[Start Stored data]
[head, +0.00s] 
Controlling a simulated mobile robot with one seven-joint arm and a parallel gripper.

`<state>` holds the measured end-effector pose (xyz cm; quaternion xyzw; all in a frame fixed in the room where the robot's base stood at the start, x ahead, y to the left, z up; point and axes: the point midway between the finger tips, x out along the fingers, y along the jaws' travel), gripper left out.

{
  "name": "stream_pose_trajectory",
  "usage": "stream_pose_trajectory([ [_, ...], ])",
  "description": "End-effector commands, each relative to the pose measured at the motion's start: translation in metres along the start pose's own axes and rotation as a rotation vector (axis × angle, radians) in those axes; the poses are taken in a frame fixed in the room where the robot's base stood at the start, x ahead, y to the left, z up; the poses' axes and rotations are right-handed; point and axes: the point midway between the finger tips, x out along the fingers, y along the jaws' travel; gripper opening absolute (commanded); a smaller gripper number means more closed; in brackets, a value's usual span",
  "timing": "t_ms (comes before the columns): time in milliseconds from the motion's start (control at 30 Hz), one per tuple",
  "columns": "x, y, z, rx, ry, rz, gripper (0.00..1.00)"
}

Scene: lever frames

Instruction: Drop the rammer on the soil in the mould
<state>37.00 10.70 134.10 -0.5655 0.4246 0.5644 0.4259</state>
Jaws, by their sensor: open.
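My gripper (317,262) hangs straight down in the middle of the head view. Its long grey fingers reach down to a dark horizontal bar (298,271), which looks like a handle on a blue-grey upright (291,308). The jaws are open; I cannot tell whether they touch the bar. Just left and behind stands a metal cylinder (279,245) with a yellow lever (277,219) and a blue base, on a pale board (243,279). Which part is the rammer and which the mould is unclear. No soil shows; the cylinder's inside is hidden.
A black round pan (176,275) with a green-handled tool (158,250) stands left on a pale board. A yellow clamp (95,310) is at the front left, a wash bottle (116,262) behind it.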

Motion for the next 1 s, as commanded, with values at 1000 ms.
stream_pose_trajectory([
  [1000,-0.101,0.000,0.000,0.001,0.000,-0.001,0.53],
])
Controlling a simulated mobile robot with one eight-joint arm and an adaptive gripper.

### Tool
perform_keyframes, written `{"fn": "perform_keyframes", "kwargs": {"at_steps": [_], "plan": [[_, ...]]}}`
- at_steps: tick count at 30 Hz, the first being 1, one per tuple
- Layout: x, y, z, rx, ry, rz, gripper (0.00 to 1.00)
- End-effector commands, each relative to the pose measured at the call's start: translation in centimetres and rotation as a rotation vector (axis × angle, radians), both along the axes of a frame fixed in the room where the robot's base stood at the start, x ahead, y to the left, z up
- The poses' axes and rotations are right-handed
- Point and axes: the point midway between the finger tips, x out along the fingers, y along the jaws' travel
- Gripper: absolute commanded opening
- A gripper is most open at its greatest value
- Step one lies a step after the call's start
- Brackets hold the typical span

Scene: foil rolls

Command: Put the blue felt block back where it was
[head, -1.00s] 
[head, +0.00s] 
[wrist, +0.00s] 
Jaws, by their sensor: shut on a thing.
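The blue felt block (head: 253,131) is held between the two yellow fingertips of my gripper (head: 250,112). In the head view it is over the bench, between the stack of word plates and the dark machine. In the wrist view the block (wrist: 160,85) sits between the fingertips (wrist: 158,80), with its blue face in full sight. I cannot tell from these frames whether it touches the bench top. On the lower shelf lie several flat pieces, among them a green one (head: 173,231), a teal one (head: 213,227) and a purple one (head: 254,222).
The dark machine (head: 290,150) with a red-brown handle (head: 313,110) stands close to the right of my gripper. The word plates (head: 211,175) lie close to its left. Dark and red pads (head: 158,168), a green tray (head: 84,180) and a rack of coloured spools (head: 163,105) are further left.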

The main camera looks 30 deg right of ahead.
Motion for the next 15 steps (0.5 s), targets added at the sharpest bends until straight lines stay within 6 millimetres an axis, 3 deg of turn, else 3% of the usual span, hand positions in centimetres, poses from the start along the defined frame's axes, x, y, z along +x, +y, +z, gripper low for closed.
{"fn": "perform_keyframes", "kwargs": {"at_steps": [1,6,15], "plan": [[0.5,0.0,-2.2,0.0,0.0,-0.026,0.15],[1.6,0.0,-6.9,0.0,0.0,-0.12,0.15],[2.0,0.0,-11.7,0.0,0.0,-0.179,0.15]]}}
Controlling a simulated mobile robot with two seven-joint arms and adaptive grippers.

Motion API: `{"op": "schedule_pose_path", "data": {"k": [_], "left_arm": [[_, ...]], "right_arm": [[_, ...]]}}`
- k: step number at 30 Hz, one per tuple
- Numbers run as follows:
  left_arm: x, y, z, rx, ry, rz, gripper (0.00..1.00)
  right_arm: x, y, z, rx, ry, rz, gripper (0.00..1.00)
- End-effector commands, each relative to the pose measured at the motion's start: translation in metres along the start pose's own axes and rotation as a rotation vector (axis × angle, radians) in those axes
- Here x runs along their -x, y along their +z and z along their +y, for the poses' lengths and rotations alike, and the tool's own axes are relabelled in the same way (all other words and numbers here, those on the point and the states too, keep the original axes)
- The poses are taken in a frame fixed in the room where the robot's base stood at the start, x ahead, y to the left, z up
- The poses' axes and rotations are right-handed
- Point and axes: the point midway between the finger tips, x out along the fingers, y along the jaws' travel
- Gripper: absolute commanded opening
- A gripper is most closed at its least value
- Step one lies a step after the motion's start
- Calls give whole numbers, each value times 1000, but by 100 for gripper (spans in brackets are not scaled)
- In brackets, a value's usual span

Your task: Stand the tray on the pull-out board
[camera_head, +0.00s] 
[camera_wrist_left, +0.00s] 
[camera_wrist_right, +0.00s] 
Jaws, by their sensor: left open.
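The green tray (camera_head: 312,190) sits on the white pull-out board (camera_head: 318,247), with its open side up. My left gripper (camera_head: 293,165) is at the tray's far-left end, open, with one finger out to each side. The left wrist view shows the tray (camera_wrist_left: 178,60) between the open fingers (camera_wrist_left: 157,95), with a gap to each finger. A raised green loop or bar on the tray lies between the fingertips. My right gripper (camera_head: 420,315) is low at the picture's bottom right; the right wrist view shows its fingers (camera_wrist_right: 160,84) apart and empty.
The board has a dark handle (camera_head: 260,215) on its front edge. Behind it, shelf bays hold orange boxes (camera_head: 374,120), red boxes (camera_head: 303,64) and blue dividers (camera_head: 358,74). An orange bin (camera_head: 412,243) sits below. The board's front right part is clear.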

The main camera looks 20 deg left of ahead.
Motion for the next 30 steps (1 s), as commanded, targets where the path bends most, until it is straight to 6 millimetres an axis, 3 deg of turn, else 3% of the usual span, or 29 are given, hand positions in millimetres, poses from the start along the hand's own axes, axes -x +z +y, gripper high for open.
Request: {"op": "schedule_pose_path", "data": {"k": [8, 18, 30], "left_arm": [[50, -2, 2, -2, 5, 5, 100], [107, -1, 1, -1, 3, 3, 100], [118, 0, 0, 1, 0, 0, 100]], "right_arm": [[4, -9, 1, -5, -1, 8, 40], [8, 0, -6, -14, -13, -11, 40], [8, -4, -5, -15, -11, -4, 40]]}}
[End Stored data]
Task requirements - Copy the records above exactly, from the first line through the line containing "<state>37.00 10.70 134.10", and include nothing else.

Exercise response -
[head, +0.00s] 
Controlling a simulated mobile robot with one seven-joint arm and a parallel gripper.

`<state>` holds the measured end-effector pose (xyz cm; quaternion xyzw; all in a frame fixed in the room where the robot's base stood at the start, x ahead, y to the left, z up; point and axes: the point midway between the finger tips, x out along the fingers, y along the jaws' travel), gripper left out.

{
  "name": "stream_pose_trajectory",
  "usage": "stream_pose_trajectory([ [_, ...], ])",
  "description": "End-effector commands, each relative to the pose measured at the motion's start: translation in metres along the start pose's own axes and rotation as a rotation vector (axis × angle, radians) in those axes; the poses are taken in a frame fixed in the room where the robot's base stood at the start, x ahead, y to the left, z up; the poses' axes and rotations are right-handed; point and axes: the point midway between the finger tips, x out along the fingers, y along the jaws' travel; gripper opening absolute (commanded); a smaller gripper number means more closed; in brackets, a value's usual span",
  "timing": "t_ms (comes before the columns): time in milliseconds from the motion's start (control at 30 Hz), one per tuple",
  "columns": "x, y, z, rx, ry, rz, gripper (0.00..1.00)"
}

Scene: lever frames

Instruction: Drop the rammer on the soil in the mould
<state>37.00 10.70 134.10 -0.5655 0.4246 0.5644 0.4259</state>

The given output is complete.